Annette Hess, aus deren Feder die Erfolgsfilme "Weissensee" und "Kudamm 56" bzw "Kudamm 59" stammen, legt mit "Deutsches Haus" ihren ersten Roman vor.
Und wie nicht anders von ihr zu erwarten, zeichnet sich auch dieser Erstling durch eine sehr feine, sensible Sprache aus, mit der die Autorin wunderbar dichte, in sich stimmige Bilder zeichnet, die den Leser sofort gefangen nehmen und tief in die Geschichte hineinziehen.

Die Story per se ist schnell erzählt: In Frankfurt beginnt der erste Auschwitzprozeß und Eva, die Wirtstochter aus der Gaststätte "Deutsches Haus" wird als Dolmetscherin hinzugebeten.
Für sie ist es vermeintlich die erste Konfrontation mit diesem Thema und sie ahnt noch nicht, wie sehr sich ihr Leben durch diese Arbeit verändern wird.

Was jedoch eigentlich viel wichtiger als der blanke Text ist, ist zwischen den Zeilen zu lesen: Die Frage nach der Schuld an dem, was in den dunklen Jahren im letzten Jahrhundert in Deutschland passiert ist.
Schnell wird deutlich daß es eben NICHT nur einige Wenige waren, die sich versündigt haben, sondern daß hinter der Fratze des Biedermanns ein ganzes Volk Unfassbares begangen und zugelassen hat.

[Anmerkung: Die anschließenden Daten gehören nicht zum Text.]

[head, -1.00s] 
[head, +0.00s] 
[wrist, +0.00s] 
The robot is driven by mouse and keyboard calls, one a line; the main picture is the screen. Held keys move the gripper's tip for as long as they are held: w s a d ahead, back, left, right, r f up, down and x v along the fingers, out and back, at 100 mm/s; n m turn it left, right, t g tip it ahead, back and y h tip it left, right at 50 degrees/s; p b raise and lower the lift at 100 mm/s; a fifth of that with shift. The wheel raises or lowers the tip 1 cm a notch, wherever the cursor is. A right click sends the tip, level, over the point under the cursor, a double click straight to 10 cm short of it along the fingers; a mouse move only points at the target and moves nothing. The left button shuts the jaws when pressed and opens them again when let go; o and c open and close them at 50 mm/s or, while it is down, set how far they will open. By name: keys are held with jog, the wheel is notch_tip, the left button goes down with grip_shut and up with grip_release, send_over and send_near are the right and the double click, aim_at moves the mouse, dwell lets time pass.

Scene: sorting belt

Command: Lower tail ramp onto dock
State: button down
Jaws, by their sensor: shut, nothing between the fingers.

Spätestens hier wird es schmerzhaft beim Lesen, denn die Autorin macht sehr unmissverständlich klar, daß diese große, schreckliche Katastrophe "Drittes Reich / Zweiter Weltkrieg" nie richtig aufgearbeitet und stattdessen nur emotional zugeschüttet wurde, was nicht sein kann, weil nicht sein darf.

Die Folgen davon zeigen sich nicht nur im Jahre 1963, als der erste Prozeß begann (insgesamt gab es allein in Deutschland 6 Auschwitz-Prozesse) und eigentlich jede Figur in diesem Roman noch von Gewalterfahrungen geprägt handelt - sei es nun Evas Verlobter, der sie, gegen ihren Willen und über ihren Kopf hinweg, von der weiteren Mitarbeit am Prozeß abmeldet oder ihr kleiner, erst nach dem Krieg geborener Bruder, der Alpträume von Schlachten hat, die er gar nicht miterlebt hat ( es liegt also eine transgenerationale Traumatisierung vor ) - , sondern es drängt sich natürlich die Frage auf, wie weit diese Schuldnegierung und ihre Folgen Deutschland bis heute prägen.

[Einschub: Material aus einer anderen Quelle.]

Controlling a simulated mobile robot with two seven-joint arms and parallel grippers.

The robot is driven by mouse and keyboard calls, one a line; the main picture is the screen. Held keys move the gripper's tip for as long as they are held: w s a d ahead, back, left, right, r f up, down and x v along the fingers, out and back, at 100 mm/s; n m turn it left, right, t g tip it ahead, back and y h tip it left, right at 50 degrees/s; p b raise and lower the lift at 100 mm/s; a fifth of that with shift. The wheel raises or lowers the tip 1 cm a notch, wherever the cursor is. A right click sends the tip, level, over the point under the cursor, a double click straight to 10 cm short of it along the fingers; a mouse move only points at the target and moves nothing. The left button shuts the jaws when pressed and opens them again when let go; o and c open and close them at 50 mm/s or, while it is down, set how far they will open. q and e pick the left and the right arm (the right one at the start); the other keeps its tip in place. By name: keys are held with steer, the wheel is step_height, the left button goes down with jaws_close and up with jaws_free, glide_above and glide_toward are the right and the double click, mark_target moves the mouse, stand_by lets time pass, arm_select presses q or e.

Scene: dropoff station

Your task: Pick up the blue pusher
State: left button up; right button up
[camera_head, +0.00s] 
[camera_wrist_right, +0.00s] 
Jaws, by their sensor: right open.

(Sehr bewegend hat die Autorin im Übrigen ausgearbeitet, daß es nicht nur auf Seiten der Täter mehr oder minder unterdrückte Schuldgefühle gab, sondern auch auf Seiten der überlebt habenden Opfer, mit allen schrecklichen Konsequenzen.
Und gerade für diesem Punkt fehlt noch jedes Bewußtsein in der deutschen Öffentlichkeit. )

"Deutsches Haus" von Annette Hess erscheint zu einem Zeitpunkt, wo uns die Folgen dieser nicht bearbeiteten Vergangenheit quasi mit Volldampf um die Ohren fliegen.
Nicht erst die Ereignisse in Chemnitz machen deutlich, was passiert, wenn ein ganzes Volk über Generationen hinweg seine Traumata nicht auflöst, sondern an die Kinder und Kindeskinder weitergibt, wo sich die alten Wunden dann potenzieren in ihrem Schmerz und auch im aus diesem Schmerz entstehenden Hass.
Wir sind jetzt an dem Punkt, wo wir mehr als nur aufpassen müssen, daß der entsetzliche Kreis sich nicht schließt.
Annette Hess ist ein großer Dank dafür auszusprechen, daß sie uns allen einen Text an die Hand gibt, der dazu geeignet ist, endlich zu reden und daraus folgend auch zu verstehen und vor allem zu verhindern.

Dieses Buch gehört in jede Schulklasse, unter jeden Weihnachtsbaum, in jede öffentliche Bibliothek - und vor allem auch in jeden Bücherschrank in deutschen Altenheimen.